Because of the victory over Memphis (33-4), college basketball fans will become more familiar with Anderson's frenetic style, which is reminiscent of Arkansas's famed "40 minutes of hell" in the 1990s. Anderson, a longtime assistant for former Arkansas coach Nolan Richardson, has implemented what he calls the "fastest 40 minutes in basketball."
Missouri (31-6) relentlessly flustered Memphis with man-to-man pressure and traps, jumping into passing lanes to deflect passes and disrupt the Memphis offense.
At one point in the first half, Memphis Coach John Calipari put both hands on his head and walked to the end of his bench in frustration. Memphis freshman guard Tyreke Evans, who scored a career-high 33 points, attempted to carry his team offensively, penetrating and scoring in what was a wide-open game from the start.
Calipari noted that his team shot 50.7 percent, committed just 14 turnovers and outrebounded Missouri by three -- and still lost.
"They beat us at our own game," Calipari said.
Memphis whittled Missouri's 24-point lead to six with one minute to play, but Missouri kept penetrating and scoring, as it did all night.

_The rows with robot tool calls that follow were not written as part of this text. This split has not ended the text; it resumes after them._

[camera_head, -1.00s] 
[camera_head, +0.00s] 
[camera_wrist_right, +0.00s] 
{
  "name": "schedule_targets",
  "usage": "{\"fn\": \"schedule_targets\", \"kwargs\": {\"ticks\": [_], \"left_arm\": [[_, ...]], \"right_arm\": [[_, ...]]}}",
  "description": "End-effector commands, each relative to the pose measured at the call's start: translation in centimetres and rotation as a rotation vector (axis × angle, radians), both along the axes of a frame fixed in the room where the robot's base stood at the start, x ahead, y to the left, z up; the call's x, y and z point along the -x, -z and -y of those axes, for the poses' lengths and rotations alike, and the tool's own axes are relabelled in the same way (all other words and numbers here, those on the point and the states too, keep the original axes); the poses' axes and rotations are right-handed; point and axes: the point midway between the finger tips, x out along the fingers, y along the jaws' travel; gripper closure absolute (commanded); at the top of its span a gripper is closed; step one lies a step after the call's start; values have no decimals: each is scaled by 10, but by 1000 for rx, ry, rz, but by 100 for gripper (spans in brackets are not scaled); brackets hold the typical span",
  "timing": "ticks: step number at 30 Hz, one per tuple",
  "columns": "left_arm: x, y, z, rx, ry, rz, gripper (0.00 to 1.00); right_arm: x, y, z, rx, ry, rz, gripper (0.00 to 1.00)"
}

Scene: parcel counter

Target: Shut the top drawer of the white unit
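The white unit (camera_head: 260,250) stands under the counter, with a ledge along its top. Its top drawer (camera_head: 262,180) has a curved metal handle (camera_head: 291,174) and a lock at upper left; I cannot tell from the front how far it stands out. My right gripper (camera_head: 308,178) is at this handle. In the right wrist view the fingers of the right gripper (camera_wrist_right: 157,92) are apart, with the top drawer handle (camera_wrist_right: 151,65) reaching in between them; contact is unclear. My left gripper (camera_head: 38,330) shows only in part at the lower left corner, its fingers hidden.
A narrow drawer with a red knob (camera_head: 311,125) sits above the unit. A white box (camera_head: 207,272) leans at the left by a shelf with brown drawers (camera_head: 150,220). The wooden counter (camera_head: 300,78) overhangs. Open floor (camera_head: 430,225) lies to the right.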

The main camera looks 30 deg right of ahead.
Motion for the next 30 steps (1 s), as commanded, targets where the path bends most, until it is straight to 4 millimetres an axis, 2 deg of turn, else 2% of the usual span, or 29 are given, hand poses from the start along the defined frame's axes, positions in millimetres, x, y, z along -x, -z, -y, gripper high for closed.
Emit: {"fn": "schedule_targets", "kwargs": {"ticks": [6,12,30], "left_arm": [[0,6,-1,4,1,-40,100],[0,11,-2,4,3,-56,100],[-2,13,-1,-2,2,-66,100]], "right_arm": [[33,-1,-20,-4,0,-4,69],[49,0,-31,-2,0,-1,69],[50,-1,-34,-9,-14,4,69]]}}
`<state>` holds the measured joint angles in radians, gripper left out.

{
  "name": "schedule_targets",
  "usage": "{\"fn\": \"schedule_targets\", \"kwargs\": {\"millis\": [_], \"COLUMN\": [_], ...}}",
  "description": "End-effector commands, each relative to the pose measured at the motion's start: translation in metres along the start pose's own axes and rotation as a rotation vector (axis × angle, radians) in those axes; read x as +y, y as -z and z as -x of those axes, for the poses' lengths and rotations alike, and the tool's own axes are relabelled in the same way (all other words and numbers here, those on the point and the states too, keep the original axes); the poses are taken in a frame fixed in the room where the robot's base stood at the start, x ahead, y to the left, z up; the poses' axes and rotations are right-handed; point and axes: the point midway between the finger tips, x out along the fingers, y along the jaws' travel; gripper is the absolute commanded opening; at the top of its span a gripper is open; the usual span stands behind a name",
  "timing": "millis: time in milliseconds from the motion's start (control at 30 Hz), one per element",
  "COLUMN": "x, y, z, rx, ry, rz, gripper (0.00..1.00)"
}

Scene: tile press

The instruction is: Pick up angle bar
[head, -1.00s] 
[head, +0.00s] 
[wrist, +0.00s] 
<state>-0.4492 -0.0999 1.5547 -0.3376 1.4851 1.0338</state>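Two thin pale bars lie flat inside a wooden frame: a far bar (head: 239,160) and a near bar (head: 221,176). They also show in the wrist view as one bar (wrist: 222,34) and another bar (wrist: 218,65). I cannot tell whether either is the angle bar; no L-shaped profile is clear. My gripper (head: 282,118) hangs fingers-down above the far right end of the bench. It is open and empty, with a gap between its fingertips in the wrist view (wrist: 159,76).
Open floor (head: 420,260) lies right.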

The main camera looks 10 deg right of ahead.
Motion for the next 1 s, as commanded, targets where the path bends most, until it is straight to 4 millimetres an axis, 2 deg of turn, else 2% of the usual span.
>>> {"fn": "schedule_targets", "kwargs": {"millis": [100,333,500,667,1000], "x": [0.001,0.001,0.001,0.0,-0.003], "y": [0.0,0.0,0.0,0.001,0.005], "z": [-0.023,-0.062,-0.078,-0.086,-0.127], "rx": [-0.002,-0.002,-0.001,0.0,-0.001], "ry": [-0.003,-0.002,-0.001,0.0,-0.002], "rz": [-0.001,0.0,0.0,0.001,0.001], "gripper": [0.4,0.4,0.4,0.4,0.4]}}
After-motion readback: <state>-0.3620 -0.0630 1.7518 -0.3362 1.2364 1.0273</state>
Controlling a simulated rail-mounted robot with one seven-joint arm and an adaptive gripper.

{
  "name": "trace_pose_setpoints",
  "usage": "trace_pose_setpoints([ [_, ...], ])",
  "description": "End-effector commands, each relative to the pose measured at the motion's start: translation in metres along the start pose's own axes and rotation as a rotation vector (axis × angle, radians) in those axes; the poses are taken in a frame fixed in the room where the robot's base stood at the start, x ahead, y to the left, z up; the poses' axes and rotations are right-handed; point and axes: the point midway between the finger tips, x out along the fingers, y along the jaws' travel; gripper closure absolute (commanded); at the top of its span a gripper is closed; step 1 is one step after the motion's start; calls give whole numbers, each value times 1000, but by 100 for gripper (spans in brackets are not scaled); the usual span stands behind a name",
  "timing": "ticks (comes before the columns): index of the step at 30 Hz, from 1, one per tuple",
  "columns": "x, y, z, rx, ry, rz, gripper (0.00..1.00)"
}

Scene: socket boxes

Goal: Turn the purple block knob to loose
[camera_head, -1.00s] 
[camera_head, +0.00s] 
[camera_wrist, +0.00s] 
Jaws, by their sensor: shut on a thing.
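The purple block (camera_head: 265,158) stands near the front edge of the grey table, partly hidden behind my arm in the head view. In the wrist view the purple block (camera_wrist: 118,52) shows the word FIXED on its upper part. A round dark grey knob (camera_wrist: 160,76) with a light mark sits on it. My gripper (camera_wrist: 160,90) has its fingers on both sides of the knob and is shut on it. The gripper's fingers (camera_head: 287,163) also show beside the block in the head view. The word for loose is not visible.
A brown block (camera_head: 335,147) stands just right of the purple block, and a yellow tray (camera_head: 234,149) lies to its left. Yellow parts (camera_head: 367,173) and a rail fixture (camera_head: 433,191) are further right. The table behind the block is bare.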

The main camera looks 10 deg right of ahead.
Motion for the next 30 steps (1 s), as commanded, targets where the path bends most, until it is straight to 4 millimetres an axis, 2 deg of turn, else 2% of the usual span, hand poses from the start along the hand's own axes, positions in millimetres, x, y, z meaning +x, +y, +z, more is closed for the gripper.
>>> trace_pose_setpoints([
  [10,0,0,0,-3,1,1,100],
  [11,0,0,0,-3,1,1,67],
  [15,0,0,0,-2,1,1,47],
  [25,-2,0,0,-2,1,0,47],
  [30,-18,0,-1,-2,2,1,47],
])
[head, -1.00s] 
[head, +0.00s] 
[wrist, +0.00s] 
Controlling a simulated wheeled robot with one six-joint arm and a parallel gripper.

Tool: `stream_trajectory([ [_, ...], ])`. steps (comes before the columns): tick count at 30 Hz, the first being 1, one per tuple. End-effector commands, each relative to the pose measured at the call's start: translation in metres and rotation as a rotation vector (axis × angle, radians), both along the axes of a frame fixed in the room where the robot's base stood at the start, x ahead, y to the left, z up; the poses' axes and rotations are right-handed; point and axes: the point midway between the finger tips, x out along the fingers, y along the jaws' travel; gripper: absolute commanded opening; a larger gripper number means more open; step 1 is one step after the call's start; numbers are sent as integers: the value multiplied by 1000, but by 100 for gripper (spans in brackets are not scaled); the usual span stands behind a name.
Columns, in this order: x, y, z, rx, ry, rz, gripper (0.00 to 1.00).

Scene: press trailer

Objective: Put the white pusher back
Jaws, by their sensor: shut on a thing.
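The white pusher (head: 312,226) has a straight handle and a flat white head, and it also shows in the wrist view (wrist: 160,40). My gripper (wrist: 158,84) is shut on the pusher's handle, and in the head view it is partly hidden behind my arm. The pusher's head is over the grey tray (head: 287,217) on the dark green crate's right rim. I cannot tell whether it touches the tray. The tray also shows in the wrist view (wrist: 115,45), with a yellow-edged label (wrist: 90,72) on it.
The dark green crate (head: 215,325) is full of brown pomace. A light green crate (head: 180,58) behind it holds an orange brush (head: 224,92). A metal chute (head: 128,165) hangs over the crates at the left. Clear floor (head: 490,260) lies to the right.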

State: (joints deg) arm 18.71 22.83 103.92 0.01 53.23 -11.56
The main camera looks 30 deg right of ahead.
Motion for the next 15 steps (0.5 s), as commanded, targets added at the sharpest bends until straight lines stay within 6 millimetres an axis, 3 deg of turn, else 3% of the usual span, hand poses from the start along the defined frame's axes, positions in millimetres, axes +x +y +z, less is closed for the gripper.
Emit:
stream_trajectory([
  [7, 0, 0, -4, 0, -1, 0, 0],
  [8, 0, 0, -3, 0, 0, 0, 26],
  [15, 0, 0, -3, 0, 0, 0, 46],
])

Guard J.T. Tiller led Missouri with a career-high 23 points and established the tone offensively by relentlessly driving to the basket.
"J.T. set the tone the way he attacked the basket," Missouri guard Zaire Taylor said. "He showed you can drive on them. That set the tone for the whole team."
In the game's final seven minutes, Evans made two free throws, and Robert Dozier followed with a jumper that brought Memphis to within seven points. But Taylor answered with a layup on the other end. Moments later, Taylor drove to the basket and tossed in another layup that pushed his team's advantage back to double digits.